*Stated goal*:
Copy word for word the lines in the records below, starting at the line with "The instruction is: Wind" and ending at the line with "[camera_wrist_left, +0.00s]". Skip the pictures.

● ● ●

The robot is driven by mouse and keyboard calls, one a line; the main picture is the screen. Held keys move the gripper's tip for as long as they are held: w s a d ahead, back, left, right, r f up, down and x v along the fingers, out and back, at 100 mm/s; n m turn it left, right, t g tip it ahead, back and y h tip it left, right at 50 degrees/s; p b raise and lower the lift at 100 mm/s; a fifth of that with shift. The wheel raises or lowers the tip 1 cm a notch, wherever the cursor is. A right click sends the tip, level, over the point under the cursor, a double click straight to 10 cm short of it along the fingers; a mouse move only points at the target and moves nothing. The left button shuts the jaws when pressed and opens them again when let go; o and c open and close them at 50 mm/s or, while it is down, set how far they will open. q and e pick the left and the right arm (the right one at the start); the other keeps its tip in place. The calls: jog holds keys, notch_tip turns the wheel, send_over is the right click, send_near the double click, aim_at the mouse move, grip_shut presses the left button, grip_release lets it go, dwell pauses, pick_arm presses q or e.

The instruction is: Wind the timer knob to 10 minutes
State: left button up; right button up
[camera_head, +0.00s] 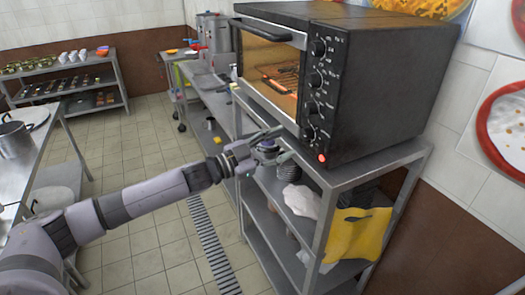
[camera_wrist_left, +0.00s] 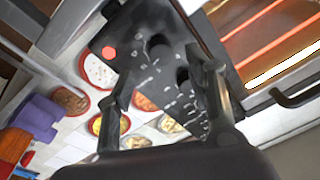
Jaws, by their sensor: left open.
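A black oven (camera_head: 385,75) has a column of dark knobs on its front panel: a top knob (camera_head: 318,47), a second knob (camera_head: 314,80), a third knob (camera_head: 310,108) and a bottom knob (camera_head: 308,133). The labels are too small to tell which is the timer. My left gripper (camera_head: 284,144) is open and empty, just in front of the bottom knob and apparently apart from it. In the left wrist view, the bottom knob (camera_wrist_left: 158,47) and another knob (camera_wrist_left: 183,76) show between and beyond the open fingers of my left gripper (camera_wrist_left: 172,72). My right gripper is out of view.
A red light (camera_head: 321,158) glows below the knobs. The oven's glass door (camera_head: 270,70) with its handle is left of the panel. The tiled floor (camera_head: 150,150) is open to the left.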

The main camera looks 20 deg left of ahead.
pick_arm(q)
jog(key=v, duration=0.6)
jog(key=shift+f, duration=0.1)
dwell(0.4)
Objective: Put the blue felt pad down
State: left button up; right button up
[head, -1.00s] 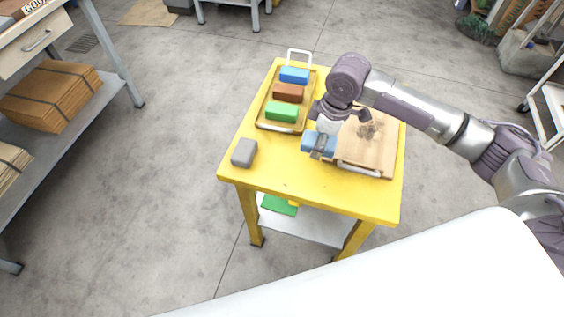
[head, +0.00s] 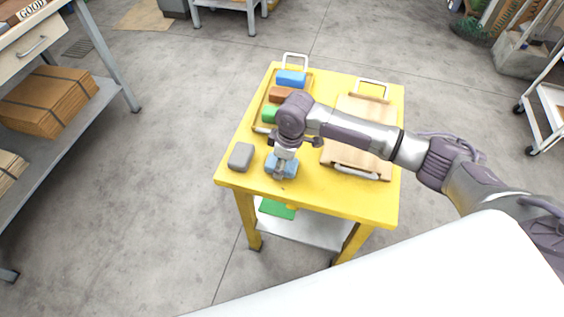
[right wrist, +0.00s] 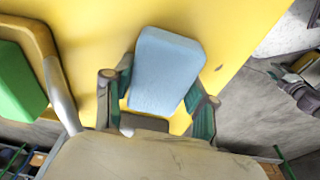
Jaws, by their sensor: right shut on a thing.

● ● ●

*Solution for this problem*:
The instruction is: Wind the timer knob to 10 minutes
State: left button up; right button up
[camera_head, +0.00s] 
[camera_wrist_left, +0.00s] 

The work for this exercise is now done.